Sixers' Montrezl Harrell to decline player option for 2023-24

The Sixers opened up a little bit of salary as their backup big man moved on.

Backup Sixers big man Montrezl Harrell is declining his player option for the 2023-24 season, a source confirmed to PhillyVoice on Wednesday morning, a minor move that gives the Sixers the tiniest boost in flexibility heading into free agency. Turner's Chris Haynes was the first to report the news on Wednesday.

A late-offseason addition to the Sixers last season, Harrell was brought in as a veteran alternative to what would have been a youth movement behind Joel Embiid at center. Despite some promising flashes from Charles Bassey and Paul Reed, it was unclear how much either player could be trusted as a full-time backup to their franchise player. Previous head coach Doc Rivers had shown reluctance to trust Reed specifically — we weren't on a victory tour quite yet — and Harrell had familiarity with the head coach and several Sixers players, most notably James Harden.

While Harrell arrived with some issues to sort out, he felt like a reasonable flier for the team at the time as someone who might benefit from Harden's playmaking on the second unit. As has been the case throughout his career, Harrell showed some early flashes of activity on the offensive glass and had a fairly firm hold on the backup center job up until early February, when Rivers decided to go to Reed for good. It had been well past time to move on from Harrell by that point, as his defensive limitations were compounded by a continued slide in his finishing ability. Harrell had the second-worst finishing season of his career last season, taking away what would have been his point of separation from the younger, more athletic Reed.

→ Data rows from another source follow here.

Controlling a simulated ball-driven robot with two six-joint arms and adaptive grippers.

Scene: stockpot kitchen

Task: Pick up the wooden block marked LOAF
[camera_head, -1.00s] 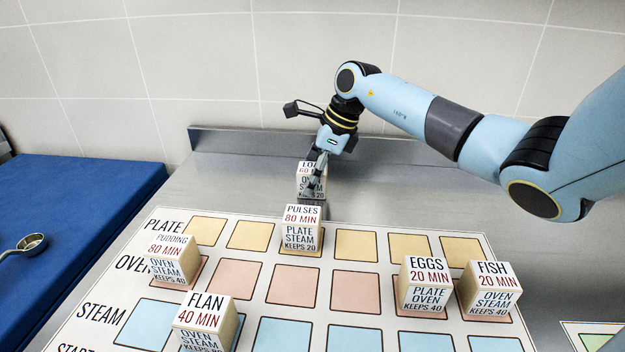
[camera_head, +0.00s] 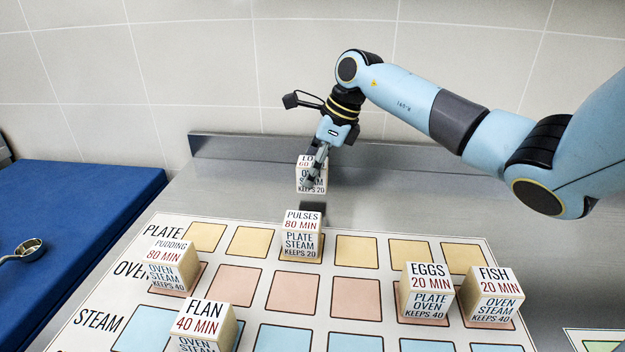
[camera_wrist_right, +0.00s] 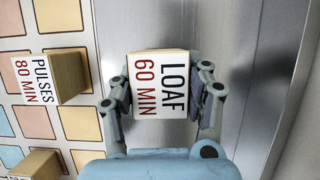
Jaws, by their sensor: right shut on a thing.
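The wooden block marked LOAF (camera_head: 304,180) is at the back of the steel counter, behind the PULSES block. In the head view its top is partly covered by my gripper, and a dark shadow lies on the counter below it, apart from it. My right gripper (camera_head: 316,172) is shut on it. In the right wrist view the LOAF block (camera_wrist_right: 160,84) sits between the two fingers of my right gripper (camera_wrist_right: 163,98), one on each side, with its "LOAF 60 MIN" face toward the camera. My left gripper is not in view.
The PULSES block (camera_head: 301,238) stands just in front on the printed board (camera_head: 247,265). PUDDING (camera_head: 172,268), FLAN (camera_head: 207,328), EGGS (camera_head: 426,293) and FISH (camera_head: 491,296) blocks stand on the board too. A tiled wall (camera_head: 270,60) and raised counter edge (camera_head: 240,147) are behind.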

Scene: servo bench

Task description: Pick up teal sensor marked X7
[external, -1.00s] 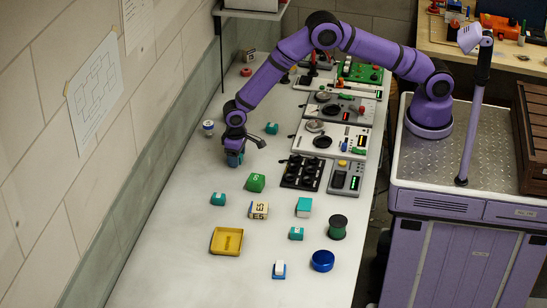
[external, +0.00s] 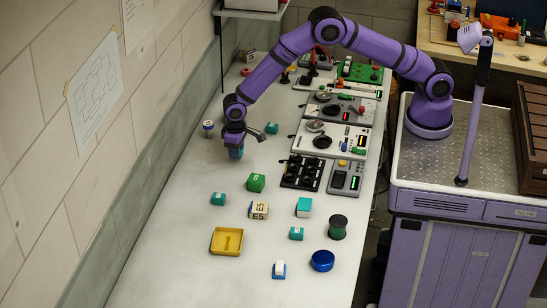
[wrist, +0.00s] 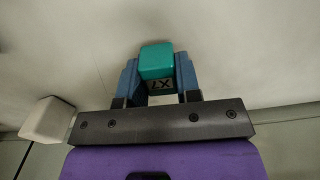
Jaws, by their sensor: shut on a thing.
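The teal sensor (wrist: 157,60) is between the two blue fingers of my gripper (wrist: 160,80) in the wrist view. In the external view the held sensor is mostly hidden by the fingers. I cannot tell how far it is above the bench. Other teal blocks stand on the bench: one (external: 271,128) right of my gripper, one (external: 218,199) below it, and two more (external: 304,206) (external: 296,233) to the lower right.
A green block (external: 256,182), a cream block marked E5 (external: 258,211), a yellow tray (external: 215,249), a dark green spool (external: 337,228) and a blue round tin (external: 322,261) stand in front. A small can (external: 208,129) is left of my gripper. Instrument panels (external: 330,137) line the right side.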

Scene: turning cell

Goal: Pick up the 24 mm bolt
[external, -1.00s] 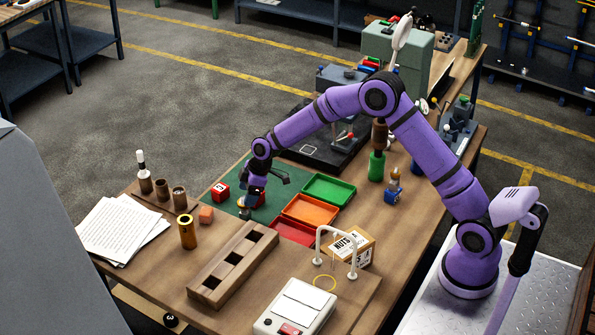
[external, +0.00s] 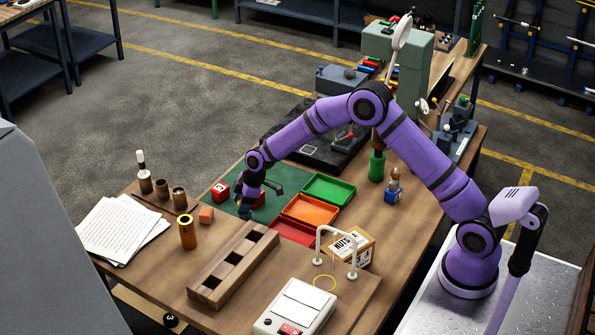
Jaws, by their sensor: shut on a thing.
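My gripper (external: 244,212) is at the front left edge of the green mat (external: 236,205), close behind the long wooden block with square holes (external: 213,281). It is shut on a small thing at its fingertips. The held thing is tiny and mostly hidden by the fingers, so I cannot tell from this view whether it is the 24 mm bolt. No other bolt can be made out clearly here.
Green (external: 347,182), orange (external: 310,210) and red (external: 294,233) trays stand to the right. A brass cylinder (external: 187,232) and an orange block (external: 206,215) stand left. A nuts box (external: 352,247) is right.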

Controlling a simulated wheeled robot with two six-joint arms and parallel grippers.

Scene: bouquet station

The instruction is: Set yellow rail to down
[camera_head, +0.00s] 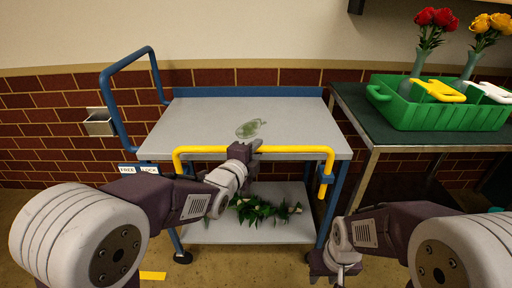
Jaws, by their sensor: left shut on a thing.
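The yellow rail (292,150) runs across the front of a blue and grey cart (200,118). Its long bar is level with the front of the cart's top, and its two ends bend down at the cart's sides. My left gripper (245,150) is shut on the bar, near its middle, and hides a short part of it. My right gripper (337,272) hangs low at the front right of the cart, apart from the rail; its fingers are too small to read.
Labels reading FREE and LOCK (139,170) sit at the cart's left front. Greenery with pale flowers (262,210) lies on the lower shelf. A green crate (440,108) and vases of red flowers (428,40) and yellow flowers (486,34) stand on a right-hand table (358,112).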

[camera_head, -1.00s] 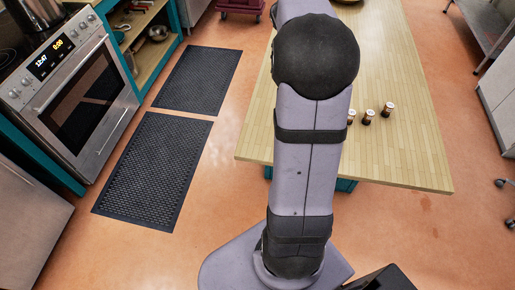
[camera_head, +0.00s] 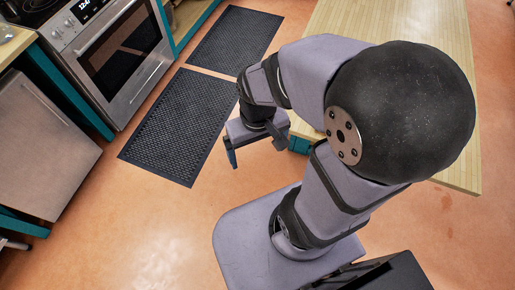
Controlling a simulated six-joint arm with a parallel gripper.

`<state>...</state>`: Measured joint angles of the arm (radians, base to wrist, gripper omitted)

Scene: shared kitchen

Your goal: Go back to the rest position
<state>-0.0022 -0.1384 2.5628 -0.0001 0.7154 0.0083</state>
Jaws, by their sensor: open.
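My gripper (camera_head: 257,154) hangs at the end of my folded grey arm, near the middle of the head view. Its two fingers are apart, with nothing visible between them. It appears in the picture over the orange floor, just left of the table's near left corner and close to the right edge of the near black mat. My arm's large black joint fills the right middle of the view and hides much of the table.
The wooden table (camera_head: 345,20) stands behind my arm. Two black mats (camera_head: 180,125) lie on the floor at left. An oven (camera_head: 125,60) and a steel-fronted cabinet (camera_head: 40,145) line the left side. Open floor (camera_head: 150,235) lies at lower left.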

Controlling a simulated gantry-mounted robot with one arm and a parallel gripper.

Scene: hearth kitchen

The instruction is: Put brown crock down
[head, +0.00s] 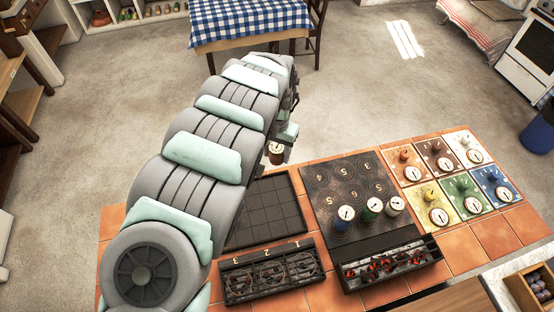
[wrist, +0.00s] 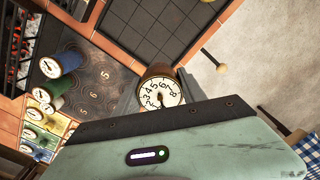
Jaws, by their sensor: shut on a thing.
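The brown crock (head: 276,158), with a white numbered dial lid, is in my gripper (head: 279,148). In the head view it hangs by the far edge of the tiled counter, just beyond the dark gridded tray (head: 264,212). In the wrist view the crock (wrist: 160,90) sits between the two grey fingers (wrist: 161,97), dial facing the camera. My gripper is shut on it. The gridded tray also shows in the wrist view (wrist: 150,25), empty where visible. The crock's underside is hidden, and its height above the counter is hard to tell.
A dark plate (head: 350,180) with numbered rings carries blue (head: 346,216), green (head: 371,208) and white (head: 394,206) crocks at its near edge. An ember tray (head: 390,267) and a numbered burner rack (head: 272,272) stand in front. Coloured dial tiles (head: 440,217) lie right.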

The choice to give Harrell a player option is one that looked like it could bite the Sixers if Harrell had simply opted in, which was a decision that was left to deadline day. There were multiple problems for Philadelphia if Harrell had decided to opt in before Wednesday's deadline:

  1. Using a roster spot on a big man who should basically never play for the team would not have been a wise use of resources. The Sixers can now (hopefully, anyway) spend on a player who makes more present-day sense on the roster, and could even go in with a two-big plan while trying to add another guard or wing
  2. It's likely that the Sixers will be able to replace Harrell with a minimum player on a smaller cap number for next season, and with the second apron looming as a team-building barrier, every dollar saved makes a slight bit of difference

With this decision made, the Sixers have at least a semi-interesting thing to consider in the offseason, which is how much "protection" they want to leave behind Embiid. Though P.J. Tucker was signed last offseason with small-ball center minutes as part of the plan, Doc Rivers proved reluctant to use him too much in that role to protect him against wear-and-tear issues. With Reed growing into the role, there's a small bit of upside to keeping just two bigs on the roster if they can pluck a two-way contributor elsewhere. The risk is that they would be exposed if/when Embiid misses any time, and would rely on getting productive/impactful minutes out of a non-big in a backup role.

In any case, we'll see where Harrell ends up next. The Sixers will be down a colorful voice in the locker room and a boisterous presence on the floor, but it was best for both parties to move in a different direction.